Moreover, if both Joseph and Mary knew that Jesus had no human father, why would they have not told him so? And if they did, why did Jesus not claim from the beginning that his miraculous birth was proof that he was divine? Why, if this man was hailed by so many at his birth as the savior of Israel, did the people of his hometown place no credence in him (Matt. 13:53-58); and why was his true nature such a startling discovery by his disciples so late in his career (Matt. 16:15-17)?

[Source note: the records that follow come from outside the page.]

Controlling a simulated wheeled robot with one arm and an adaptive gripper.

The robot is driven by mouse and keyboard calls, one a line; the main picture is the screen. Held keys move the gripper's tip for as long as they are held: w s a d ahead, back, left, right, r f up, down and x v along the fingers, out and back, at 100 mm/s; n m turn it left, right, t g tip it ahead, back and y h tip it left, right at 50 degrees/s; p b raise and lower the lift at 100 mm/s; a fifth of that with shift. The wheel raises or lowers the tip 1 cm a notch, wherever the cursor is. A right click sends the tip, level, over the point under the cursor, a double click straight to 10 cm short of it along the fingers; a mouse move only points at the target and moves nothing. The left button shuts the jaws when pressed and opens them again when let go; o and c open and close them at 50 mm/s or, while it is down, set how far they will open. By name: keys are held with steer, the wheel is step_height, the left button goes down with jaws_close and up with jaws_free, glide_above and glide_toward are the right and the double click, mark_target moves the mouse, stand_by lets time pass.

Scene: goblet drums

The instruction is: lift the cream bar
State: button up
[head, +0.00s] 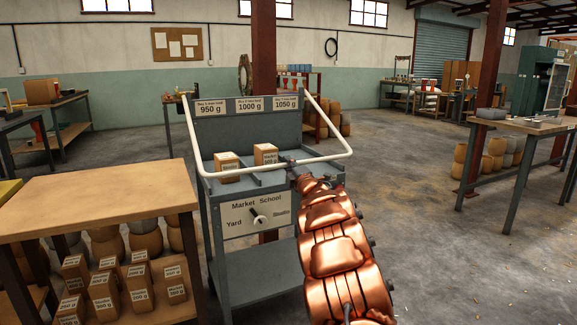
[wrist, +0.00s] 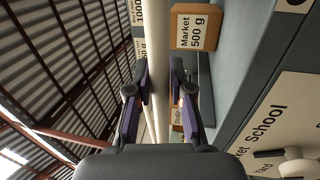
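The cream bar (head: 243,171) is a bent rail across the front of a grey cart, with its ends rising at both sides. In the head view my gripper (head: 292,166) is at the right part of its front stretch, small and partly hidden by my copper arm. In the wrist view the bar (wrist: 151,60) runs lengthwise between the two fingers of my gripper (wrist: 159,78). The fingers stand apart, one on each side of the bar. I cannot tell whether either finger touches it. The bar appears level and attached to the cart.
Two labelled boxes (head: 227,166) (head: 265,154) stand on the cart's tray behind the bar; the wrist view shows a "Market 500 g" box (wrist: 194,28) close by. A sign panel (head: 272,207) with a knob is below. A wooden table (head: 100,190) stands left. Floor to the right is open.

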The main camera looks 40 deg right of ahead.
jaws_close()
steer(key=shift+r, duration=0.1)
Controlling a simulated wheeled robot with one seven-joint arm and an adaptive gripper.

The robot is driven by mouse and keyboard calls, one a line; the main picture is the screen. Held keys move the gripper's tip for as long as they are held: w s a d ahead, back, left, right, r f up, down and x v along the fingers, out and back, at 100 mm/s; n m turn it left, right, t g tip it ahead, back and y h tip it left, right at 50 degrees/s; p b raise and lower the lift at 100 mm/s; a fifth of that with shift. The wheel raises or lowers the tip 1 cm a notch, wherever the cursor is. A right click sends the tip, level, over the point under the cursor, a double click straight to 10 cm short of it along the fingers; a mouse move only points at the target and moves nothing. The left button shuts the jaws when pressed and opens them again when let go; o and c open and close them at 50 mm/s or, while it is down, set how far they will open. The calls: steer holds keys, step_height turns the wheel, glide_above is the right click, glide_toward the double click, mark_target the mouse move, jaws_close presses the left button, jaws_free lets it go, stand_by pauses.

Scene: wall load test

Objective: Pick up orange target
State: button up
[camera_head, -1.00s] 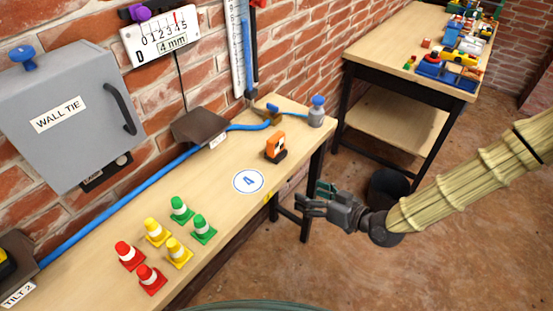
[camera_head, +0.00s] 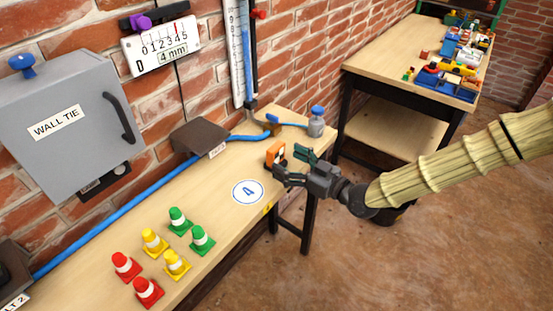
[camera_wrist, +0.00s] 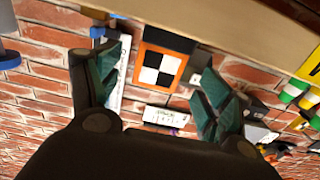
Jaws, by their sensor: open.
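The orange target (camera_head: 274,152) is a small orange block with a dark base, standing on the wooden bench near its right end. In the wrist view the orange target (camera_wrist: 162,62) shows a black and white checkered face, framed between the two fingers. My gripper (camera_head: 288,167) is at the bench's front edge, right beside the target, with its fingers spread around or just in front of it. In the wrist view my gripper (camera_wrist: 155,85) has green-padded fingers wide apart, one on each side of the target. Part of the target is hidden behind the fingers in the head view.
Several red, yellow and green cones (camera_head: 176,264) stand on the bench (camera_head: 215,215) to the left. A blue hose (camera_head: 150,198) runs along the wall, and a grey blue-topped canister (camera_head: 316,125) stands behind the target.

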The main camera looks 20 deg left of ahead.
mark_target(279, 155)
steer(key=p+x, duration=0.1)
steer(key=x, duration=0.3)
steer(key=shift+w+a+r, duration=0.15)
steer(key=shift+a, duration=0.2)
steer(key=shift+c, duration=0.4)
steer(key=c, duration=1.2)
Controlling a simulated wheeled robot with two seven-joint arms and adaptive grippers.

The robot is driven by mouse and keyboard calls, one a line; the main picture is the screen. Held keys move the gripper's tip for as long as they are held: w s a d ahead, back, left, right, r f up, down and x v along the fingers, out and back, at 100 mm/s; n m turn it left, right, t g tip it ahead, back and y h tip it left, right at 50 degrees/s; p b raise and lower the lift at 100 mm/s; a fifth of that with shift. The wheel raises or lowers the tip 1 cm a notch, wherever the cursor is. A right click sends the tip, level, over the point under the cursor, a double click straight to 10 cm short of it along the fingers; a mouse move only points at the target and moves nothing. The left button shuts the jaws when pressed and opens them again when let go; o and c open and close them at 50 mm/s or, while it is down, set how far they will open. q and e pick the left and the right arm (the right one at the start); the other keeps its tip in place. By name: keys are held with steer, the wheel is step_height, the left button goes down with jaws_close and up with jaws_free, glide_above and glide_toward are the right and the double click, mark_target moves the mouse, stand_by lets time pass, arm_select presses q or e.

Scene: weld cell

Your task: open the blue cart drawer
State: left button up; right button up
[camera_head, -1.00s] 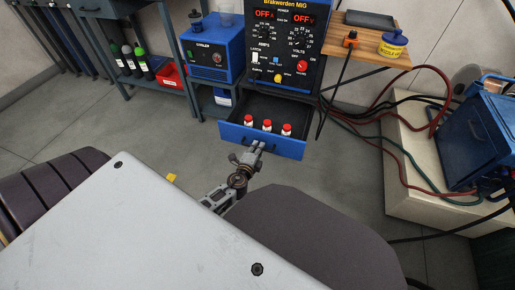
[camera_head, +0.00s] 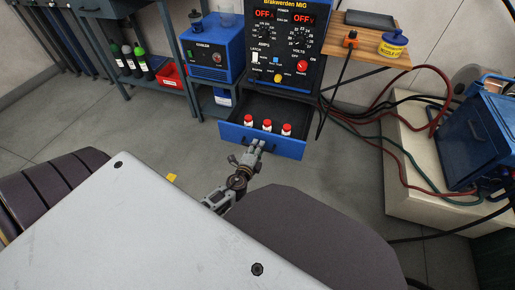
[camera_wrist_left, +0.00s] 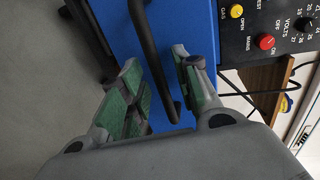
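The blue cart drawer (camera_head: 290,149) is pulled out from under the welder panel in the head view. Its dark inside shows, with three small red-capped bottles (camera_head: 267,126) standing in it near the front. My left gripper (camera_head: 256,147) is at the middle of the drawer's front face. In the left wrist view its green-padded fingers (camera_wrist_left: 162,88) are apart, with the black bar handle (camera_wrist_left: 148,40) running between them. Blue shows between the bar and the right-hand finger, so the fingers do not look clamped on it. My right gripper is not in view.
The welder panel (camera_head: 285,45) rises above the drawer. A blue cooler box (camera_head: 212,55) stands left of it, and a wooden shelf (camera_head: 368,50) juts out at right. Hoses (camera_head: 400,160) run over a pale block at right. Floor (camera_head: 110,125) at left is clear.

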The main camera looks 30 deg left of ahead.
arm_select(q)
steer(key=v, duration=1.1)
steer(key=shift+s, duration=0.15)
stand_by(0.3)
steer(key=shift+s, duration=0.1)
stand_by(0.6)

The answer is that these seemingly illogical situations during his adult life in relation to the nativity stories, are not illogical, if it is realized that the birth narratives were a later development in an evolving Christology. The Christmas story is an attempt through allegory, to explain Jesus’ divinity from the moment of his conception, not just from the time of his resurrection as claimed by Paul, the first Christian chronicler (Romans 1: 4), or from the moment of his adult baptism as claimed by the earliest gospel (Mk. 1:9-11).

It is as difficult to harmonize the Bible’s accounts of the birth of Jesus with the record of his adult ministry, as it is to explain the inconsistencies in these birth accounts themselves. Instead of taking the nativity stories in Matthew and Luke literally, and thereby doing a disservice to historicity and rational thought, we should accept them as religious myths. They are beautiful legends embodying faith in the supernatural and the efficacy of prophecy. They are attempts by these gospel authors to put into words their conception of a momentous, divine event. And they do so in a manner consistent with what credulous people in ancient times expected.

Although we shall never be sure about the exact circumstances of Jesus’ birth, we do know that about two thousand years ago, there was born in what is now called Palestine an extraordinary Jew who was to change profoundly the course of human history.